Pease Hill Community Group v. County of Spokane

62 Wash. App. 800 (1991) 816 P.2d 37

PEASE HILL COMMUNITY GROUP, Respondent,
v.
THE COUNTY OF SPOKANE, ET AL, Defendants, DAN LOSHBAUGH, ET AL, Appellants.

No. 10965-8-III.

The Court of Appeals of Washington, Division Three.

July 30, 1991.

Donald C. Brockett, Prosecuting Attorney, and Robert B. Binger, Deputy; Daniel M. Danforth and Underwood, Campbell, Brock & Cerutti P.S., for appellants.

Randall K. Gaylord and Randall & Danskin, P.S., for respondent.

MUNSON, J.

The Spokane County Board of Adjustment (Board) issued a mitigated determination of nonsignificance (MDNS) and conditional use permit for a woodwaste landfill. The Pease Hill Community Group (Pease Hill) appealed that action to the Superior Court. The Superior Court reversed the Board; the applicant, Dan Loshbaugh, appeals.

Dan Loshbaugh and Gregory Bell want to use their 22-acre property as a private woodwaste landfill. The property is zoned agricultural in north Spokane County and contains a large open pit previously used for mining quartz. A woodwaste landfill is a conditional use in the agricultural zone under Spokane County Zoning Ordinance *803 (SCZO) 4.24.260.[1] The comprehensive plan designates the property as rural.

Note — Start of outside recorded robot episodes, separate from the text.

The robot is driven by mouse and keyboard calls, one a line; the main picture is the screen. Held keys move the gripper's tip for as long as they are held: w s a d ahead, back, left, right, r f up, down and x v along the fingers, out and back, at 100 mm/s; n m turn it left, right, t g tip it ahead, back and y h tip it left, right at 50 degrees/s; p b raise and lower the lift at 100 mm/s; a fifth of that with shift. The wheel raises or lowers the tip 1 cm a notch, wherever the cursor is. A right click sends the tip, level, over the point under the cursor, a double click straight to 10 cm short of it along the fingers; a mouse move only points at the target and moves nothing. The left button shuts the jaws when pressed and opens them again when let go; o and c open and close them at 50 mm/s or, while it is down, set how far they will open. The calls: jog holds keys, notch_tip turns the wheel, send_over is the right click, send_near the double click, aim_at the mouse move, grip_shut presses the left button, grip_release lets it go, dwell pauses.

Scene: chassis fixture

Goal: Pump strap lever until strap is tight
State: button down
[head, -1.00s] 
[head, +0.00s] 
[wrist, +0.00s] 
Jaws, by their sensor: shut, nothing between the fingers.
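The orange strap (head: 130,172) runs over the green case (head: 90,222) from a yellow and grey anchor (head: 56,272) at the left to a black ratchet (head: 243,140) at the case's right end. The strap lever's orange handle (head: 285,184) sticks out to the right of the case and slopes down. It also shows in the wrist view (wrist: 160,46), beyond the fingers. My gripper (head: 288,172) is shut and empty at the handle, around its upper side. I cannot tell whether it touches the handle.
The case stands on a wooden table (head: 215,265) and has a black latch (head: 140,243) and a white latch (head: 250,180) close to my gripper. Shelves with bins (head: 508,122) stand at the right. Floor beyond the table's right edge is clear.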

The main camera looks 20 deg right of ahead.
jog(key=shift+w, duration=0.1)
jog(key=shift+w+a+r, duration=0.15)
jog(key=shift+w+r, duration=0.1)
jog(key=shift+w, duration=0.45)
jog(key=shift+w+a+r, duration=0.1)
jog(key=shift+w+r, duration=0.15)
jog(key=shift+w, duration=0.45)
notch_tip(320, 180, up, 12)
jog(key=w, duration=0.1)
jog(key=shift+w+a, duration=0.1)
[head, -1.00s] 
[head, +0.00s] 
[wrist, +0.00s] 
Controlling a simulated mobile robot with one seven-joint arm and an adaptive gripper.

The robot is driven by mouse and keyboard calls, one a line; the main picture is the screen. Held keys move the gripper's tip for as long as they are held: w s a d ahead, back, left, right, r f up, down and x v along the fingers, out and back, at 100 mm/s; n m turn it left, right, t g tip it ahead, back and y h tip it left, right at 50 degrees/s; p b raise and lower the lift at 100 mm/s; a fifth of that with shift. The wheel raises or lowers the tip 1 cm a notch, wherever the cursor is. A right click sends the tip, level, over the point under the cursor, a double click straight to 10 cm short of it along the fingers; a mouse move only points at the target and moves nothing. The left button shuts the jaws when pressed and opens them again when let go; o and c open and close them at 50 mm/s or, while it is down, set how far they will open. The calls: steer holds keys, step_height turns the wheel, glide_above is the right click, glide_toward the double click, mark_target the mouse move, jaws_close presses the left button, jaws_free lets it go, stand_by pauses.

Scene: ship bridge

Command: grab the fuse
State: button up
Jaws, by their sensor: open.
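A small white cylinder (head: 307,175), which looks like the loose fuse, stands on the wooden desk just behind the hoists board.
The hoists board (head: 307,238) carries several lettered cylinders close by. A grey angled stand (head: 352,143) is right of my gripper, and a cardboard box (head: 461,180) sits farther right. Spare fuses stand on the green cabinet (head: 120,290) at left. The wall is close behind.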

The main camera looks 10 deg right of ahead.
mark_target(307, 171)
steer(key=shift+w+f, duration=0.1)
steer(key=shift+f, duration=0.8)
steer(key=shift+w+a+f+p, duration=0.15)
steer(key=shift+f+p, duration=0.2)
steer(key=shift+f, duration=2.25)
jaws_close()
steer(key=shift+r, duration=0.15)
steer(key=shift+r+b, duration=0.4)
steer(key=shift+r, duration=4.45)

In March 1988, Mr. Loshbaugh filed an application with the Spokane County Planning Department for a conditional use permit for a woodwaste landfill on the property. The proposed access to the project site was via Austin and Woolard Roads and 25 to 32 residences would have been directly affected by truck traffic. Furthermore, Austin and Woolard Roads are classified as country local access roads, rather than arterials.

Following public hearings, the zoning adjuster noted that no information was presented to indicate the landfill could have direct access to the nearby arterial, Monroe Road, and denied Mr. Loshbaugh's application for a conditional use permit. Mr. Loshbaugh appealed that decision to the Board.

The Board held an initial public hearing on the appeal November 16, 1988. Mr. Loshbaugh testified he had begun arrangements to access the site directly from Monroe Road. Testimony concerning the proposed landfill, as well as the alternate access route, was heard. No project opponents objected to consideration of the direct Monroe Road access, but several expressed opinions that the proposed access would not fully mitigate the impact of the project. They also continued to have concerns about area wells, fire hazard, dust, noise and traffic.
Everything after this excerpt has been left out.